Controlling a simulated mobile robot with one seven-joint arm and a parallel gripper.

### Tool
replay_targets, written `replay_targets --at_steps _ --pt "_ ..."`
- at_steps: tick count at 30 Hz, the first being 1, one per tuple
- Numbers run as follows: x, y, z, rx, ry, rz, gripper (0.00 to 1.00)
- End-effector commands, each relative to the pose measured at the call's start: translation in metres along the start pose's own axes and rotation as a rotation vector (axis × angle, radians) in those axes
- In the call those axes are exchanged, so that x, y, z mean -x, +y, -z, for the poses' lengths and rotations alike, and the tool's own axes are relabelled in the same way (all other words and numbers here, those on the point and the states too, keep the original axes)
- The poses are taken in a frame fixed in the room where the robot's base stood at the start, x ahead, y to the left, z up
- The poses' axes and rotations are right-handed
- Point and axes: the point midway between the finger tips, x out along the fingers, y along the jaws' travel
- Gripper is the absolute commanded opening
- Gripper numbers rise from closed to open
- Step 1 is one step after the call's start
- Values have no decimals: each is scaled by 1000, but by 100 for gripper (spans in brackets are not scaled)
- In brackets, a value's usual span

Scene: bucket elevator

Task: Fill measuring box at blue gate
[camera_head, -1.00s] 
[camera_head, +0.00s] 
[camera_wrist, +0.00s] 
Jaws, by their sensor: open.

◆ SHORT PROBLEM ◆
From the data above, count the lines where "brackets" occurs and give that figure and nothing else.

◆ ANSWER BELOW ◆
2